From the listing below, copy only the lines from the line that contains "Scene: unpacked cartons" to the line that contains "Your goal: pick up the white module", counting those two lines as part of the copy.

** Start THE INPUT **

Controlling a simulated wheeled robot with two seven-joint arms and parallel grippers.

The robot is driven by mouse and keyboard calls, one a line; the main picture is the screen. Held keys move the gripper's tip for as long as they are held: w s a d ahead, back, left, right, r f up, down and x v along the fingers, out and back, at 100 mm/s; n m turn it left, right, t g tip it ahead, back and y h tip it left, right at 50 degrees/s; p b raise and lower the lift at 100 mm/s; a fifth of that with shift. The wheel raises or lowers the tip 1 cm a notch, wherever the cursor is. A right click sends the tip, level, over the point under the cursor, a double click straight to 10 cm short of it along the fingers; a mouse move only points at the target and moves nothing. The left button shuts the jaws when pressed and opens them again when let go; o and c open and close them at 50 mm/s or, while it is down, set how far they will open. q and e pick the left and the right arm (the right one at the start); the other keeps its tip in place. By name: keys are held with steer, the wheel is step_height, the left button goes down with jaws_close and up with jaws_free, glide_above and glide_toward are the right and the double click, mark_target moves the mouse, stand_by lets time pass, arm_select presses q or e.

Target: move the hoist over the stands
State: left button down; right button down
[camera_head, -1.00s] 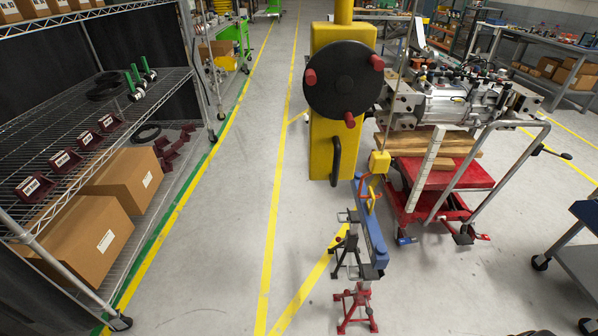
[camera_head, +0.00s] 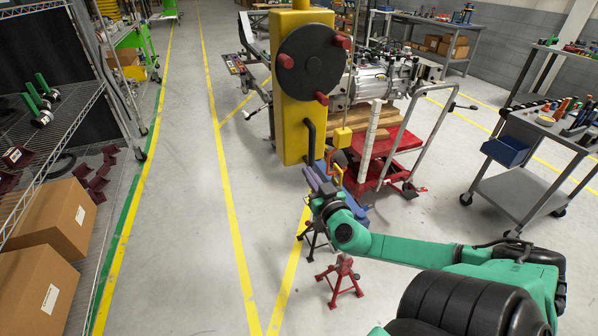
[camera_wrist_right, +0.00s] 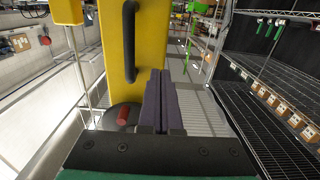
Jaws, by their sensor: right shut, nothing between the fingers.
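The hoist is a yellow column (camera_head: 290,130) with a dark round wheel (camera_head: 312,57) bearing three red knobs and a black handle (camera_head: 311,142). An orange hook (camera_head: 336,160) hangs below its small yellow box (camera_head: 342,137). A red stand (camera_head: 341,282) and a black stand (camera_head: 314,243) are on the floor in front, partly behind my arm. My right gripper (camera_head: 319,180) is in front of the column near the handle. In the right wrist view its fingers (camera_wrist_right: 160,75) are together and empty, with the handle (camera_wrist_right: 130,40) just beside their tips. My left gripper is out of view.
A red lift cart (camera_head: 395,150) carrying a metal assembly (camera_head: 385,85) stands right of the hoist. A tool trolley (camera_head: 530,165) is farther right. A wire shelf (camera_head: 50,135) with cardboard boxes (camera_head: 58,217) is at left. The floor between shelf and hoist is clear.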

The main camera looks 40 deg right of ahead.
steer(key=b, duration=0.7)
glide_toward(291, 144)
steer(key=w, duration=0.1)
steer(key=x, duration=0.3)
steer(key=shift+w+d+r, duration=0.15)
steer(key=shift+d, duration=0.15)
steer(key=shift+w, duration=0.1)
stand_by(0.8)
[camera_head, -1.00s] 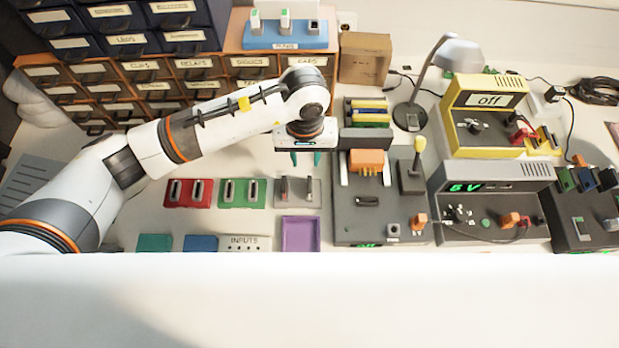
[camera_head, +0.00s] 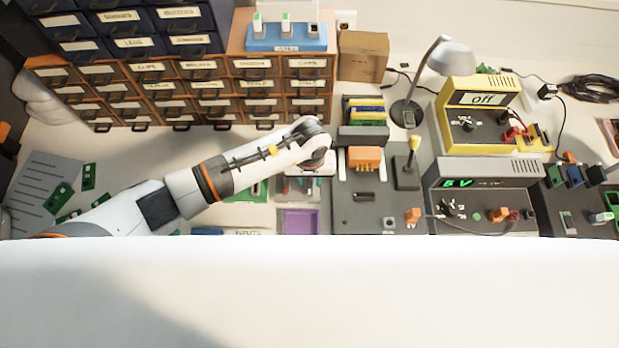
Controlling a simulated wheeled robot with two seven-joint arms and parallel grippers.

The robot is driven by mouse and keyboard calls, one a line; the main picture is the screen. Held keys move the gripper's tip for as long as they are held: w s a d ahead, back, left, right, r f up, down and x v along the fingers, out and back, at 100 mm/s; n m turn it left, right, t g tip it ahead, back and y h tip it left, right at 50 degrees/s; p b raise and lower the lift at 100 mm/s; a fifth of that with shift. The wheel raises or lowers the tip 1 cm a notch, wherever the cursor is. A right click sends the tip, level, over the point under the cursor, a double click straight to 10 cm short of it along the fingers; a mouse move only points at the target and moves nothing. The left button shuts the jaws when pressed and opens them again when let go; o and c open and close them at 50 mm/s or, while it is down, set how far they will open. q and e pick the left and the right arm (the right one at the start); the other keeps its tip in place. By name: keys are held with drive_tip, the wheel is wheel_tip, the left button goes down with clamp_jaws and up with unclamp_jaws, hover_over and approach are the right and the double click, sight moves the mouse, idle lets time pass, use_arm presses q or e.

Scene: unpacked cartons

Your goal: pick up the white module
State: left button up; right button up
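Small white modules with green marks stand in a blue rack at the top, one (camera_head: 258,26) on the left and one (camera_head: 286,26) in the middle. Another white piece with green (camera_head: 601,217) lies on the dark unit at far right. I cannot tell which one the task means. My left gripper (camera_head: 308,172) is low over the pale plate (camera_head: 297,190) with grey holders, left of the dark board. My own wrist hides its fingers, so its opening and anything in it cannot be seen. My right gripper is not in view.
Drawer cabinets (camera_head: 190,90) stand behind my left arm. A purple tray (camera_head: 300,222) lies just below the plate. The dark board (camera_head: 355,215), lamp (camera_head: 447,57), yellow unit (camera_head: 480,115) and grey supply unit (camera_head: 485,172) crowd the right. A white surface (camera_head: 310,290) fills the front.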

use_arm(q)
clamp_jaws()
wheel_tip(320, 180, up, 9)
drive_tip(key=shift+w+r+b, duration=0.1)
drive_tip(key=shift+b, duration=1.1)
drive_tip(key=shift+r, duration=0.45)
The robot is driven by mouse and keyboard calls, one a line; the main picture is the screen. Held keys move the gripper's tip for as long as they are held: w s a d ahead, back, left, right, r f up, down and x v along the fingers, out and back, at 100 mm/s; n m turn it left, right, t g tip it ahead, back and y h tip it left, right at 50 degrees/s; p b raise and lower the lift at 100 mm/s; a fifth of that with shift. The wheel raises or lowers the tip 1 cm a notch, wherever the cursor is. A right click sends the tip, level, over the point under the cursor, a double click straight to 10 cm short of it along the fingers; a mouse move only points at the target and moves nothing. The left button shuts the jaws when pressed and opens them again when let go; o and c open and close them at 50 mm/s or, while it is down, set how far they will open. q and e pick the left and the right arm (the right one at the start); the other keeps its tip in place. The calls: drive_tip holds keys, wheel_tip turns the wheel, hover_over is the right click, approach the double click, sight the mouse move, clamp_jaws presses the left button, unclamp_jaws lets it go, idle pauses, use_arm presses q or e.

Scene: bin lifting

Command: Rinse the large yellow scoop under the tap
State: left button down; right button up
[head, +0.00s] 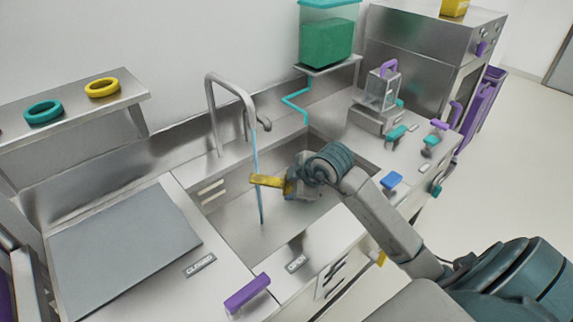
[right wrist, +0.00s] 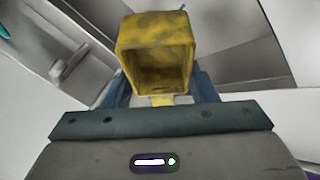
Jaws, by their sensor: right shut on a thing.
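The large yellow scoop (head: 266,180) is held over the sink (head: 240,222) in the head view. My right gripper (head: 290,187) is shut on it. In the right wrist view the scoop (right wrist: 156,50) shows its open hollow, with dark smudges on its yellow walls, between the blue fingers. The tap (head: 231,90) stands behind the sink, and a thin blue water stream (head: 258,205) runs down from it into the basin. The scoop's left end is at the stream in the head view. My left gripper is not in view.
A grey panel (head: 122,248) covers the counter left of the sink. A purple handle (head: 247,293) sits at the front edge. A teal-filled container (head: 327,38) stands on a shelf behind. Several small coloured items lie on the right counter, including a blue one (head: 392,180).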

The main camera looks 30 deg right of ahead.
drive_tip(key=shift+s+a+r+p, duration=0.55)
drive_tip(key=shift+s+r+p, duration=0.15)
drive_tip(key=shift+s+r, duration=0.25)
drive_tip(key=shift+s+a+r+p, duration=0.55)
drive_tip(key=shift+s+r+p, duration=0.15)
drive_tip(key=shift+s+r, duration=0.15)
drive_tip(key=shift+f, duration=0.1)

** End THE INPUT **

* EXPECTED ANSWER:
Scene: unpacked cartons

Your goal: pick up the white module

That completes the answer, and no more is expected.